At the end of March we will get the final report on the delivery of the projects funded through the Release of Data Fund, many of which focus on building capacity around data releases. In many cases two side-effects have emerged:
- a more conscious embedding of data in operational choices and everyday tasks
- the creation of data-rich services, or the improvement of pre-existing services through data practice.
We need to monitor uses of Open Data to guide the process of data release and the embedding of data-based intelligence. Back in 2014 we published a collection of Open Data Case Studies with the goal of stimulating this analysis. We need to make such analysis an ongoing effort.
These points made, I believe that four major challenges face us to realise the next stage of the Open Data agenda:
1 - Pushing Open Data where it is not fully embraced
There are sectors where Open Data is not welcome, or effectively fought against, for example in the geospatial and addressing areas. We need to make sure that data created with public money is considered for release as Open Data with high priority. We need also an improved clarity of licensing terms. The OGL is now in its third iteration, and I really welcome Ordnance Survey's move to adopt it for most of its data product; however, "most" is not good enough in many cases. We need to work in order to make sure the OGL is more widely adopted within the public sector.
2 - Achieving genuine (Open) Data by default
Open Data by default is a pressure to release datasets into public repositories; all too often it is then forgotten. This is not good enough. A genuine Open-by-default approach will need to start embedding Open Data in everyday's tasks, moving to a model in which Open Data is not just the final result of a process but the very way processes are run. This is about creating Operational Open Data.

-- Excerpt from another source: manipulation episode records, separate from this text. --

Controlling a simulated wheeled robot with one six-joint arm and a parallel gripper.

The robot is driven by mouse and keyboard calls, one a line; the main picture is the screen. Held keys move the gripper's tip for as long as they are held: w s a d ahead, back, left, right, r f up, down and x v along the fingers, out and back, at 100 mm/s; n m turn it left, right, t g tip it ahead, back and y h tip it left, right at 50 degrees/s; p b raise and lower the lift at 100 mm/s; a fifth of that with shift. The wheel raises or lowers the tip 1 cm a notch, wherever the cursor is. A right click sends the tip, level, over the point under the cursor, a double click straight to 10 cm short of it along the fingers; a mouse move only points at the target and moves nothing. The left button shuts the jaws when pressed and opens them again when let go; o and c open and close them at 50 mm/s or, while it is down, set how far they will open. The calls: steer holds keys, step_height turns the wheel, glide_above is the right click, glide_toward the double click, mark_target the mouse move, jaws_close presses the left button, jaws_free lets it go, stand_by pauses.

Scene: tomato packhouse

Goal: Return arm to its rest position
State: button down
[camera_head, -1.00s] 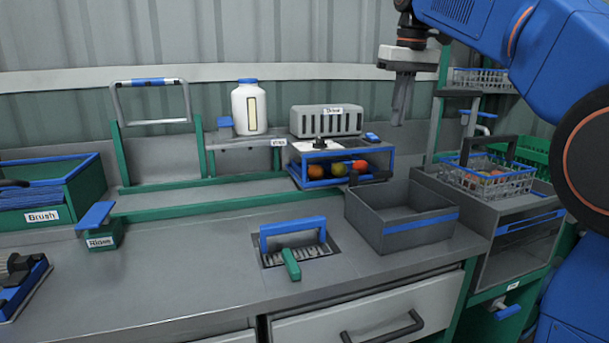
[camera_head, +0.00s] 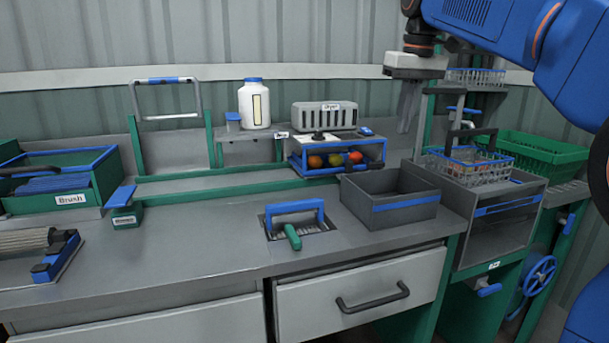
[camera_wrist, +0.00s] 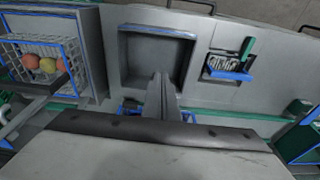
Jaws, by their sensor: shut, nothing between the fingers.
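My gripper (camera_head: 407,108) hangs fingers-down from my blue arm at the upper right of the head view, above the right part of the bench. Its fingers (camera_wrist: 160,98) are together and hold nothing. In the wrist view they point toward the grey open bin (camera_wrist: 150,60), and they touch nothing that I can see. The same bin (camera_head: 405,210) stands on the bench in the head view, below the gripper, and looks empty.
A wire basket (camera_head: 478,175) with produce stands right of the bin, beside a green crate (camera_head: 545,152). A blue-framed rack (camera_head: 310,169) holds several fruits. A white bottle (camera_head: 254,108) and a grey dryer box (camera_head: 324,117) stand behind.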

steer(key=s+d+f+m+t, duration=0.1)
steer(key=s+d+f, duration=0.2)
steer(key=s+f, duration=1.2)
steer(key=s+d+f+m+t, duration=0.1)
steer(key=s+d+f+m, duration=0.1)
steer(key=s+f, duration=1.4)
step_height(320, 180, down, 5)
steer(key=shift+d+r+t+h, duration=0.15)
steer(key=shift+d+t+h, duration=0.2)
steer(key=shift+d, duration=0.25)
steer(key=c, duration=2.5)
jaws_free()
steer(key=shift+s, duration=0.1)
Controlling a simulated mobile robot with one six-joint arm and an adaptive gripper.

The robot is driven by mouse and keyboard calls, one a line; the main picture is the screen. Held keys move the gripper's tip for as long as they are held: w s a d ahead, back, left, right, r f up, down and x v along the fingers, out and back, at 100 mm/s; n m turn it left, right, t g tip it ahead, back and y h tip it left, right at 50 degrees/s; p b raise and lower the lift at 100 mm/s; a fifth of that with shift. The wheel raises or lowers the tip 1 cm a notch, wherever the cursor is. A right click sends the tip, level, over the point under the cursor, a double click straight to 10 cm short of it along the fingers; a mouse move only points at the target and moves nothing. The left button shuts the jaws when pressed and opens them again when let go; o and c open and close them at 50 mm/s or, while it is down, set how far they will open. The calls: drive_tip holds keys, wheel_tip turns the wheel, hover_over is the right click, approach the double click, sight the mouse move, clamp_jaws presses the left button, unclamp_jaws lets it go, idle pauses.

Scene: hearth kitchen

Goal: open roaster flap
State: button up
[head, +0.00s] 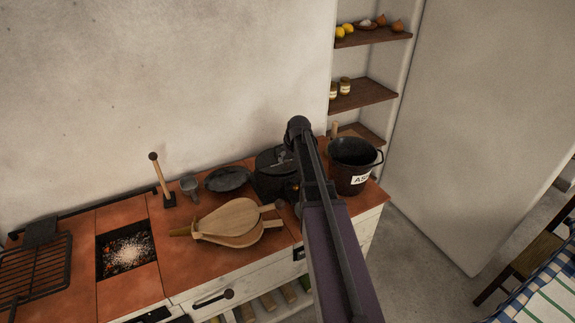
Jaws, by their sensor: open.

I put the word "Open" in brackets because, after all, this is not just about Open Data, but about a general move to adopt data practice into the way public services are run. This is very important also in the context of shifting our policy-making process to a more evidence-based, data-powered one. As Paul Maltby says in his blog post for NESTA [LINK http://www.nesta.org.uk/blog/new-operating-model-government], "It is not just a case of feeding modern digital tools into our existing policy processes it is about recognising that these technologies have the potential to allow or even require a different operating model for government."
This shift requires a huge cultural change, but without overcoming this challenge we will not be able to enjoy the full benefits of Open Data.
3 - Improving public confidence in Open Data
This is a sore point. Confidence in Open Data is not high across all layers of society. Data leaks, data protection nightmares, initiatives like the undoubtedly well-intended but controversy-ridden care.data, and the conflation of Open and non-Open Data in the press, have shed a bad light over the Open Data agenda. We, as activists and data professionals, need to work together with the public to rebuild that lost confidence and increase trust. We need to do this by showing the benefits that data can bring to society, in terms of business, social action, transparency, and citizens' rights.
4 - Improving (infra)structure around Open Data
Once again, Open Data should be more than just releasing datasets. As I've said before, we need to start working on the operational aspects of data, on embedding data in the decision-making process. This requires a framework around data release that is able to ensure sustainability for the process, accountability for the holders, quality for the data, and clear controls. Data is the infrastructure of our time and age; as we expect other elements of the country's infrastructure - roads, railways, water pipes, electricity lines - to follow effective practices, the same should apply to Data. The vision for a National Information Infrastructure should be doing this.
Many of these challenges will be part of the work a Chief Data Officer for the UK - whom I hope will be appointed soon - is going to have on his or her desk on a daily basis. Nick Halliday, a colleague on the Open Data User Group, has effectively summarised what a CDO should do and I agree with his call.
We will need to work on these challenges if we want to make Open Data even more effective than it has been so far and make sure it positively impacts the business opportunities, the actions of charities, the efficiency of services, and the lives of citizens.
1 comment
Comment by jon@thedlc.co.uk posted on
The above arguments are sensible and compelling and perhaps pave a workable way forward. I would like to add two further considerations. Firstly the reality of 'public funding'. Many of the institutions which hold this data, particuarly the OS, Met Office, Local Authorities, etc have enjoyed the benefit of public funding for hundreds of years, we are not talking idly about some recent thing. The Public has paid for OS and Met Office data capture right from their very birth. And not only that but salaries, pens, pensions etc etc. Now, OS and Met Office make tens of thousands of pounds every year out of data developed over years entirely at the publics expense in every sense. I was recently quoted £15,000 for data on wind speeds, which every weather station has collected for tens of decades. There is a fundemental public right to such data and the Open Data movement in my opinion should have a much stronger agenda to securing it.
My second point is that we must recognise there is still enourmous resistence and inconsistency both across public sector and within individual organisations for data release. In my experience, attitudes are largely personality based or that there has been no effort on the part of the organisation (particualry LAs) to facilitate any type of Open Data so individuals make up their own minds. There is an educational or 'facilitating' role to be played, perhaps by ODUG, to hand hold organisations and individuals along the process - including the practical ways to share data, common standards, templates for data licensing etc. This also has the benefor of introducing consistency as well as opening up more data.
However, in some cases there will be no avoiding having to apply a firmer mechanism, perhaps from the Cabinet Office to 'encourage' individuals and the organisations involved to release data and perhaps fine them if they do not. Without some sort of stick to back up the carrot, I can see the Open Data initiative taking decades to implement in any meaningful way.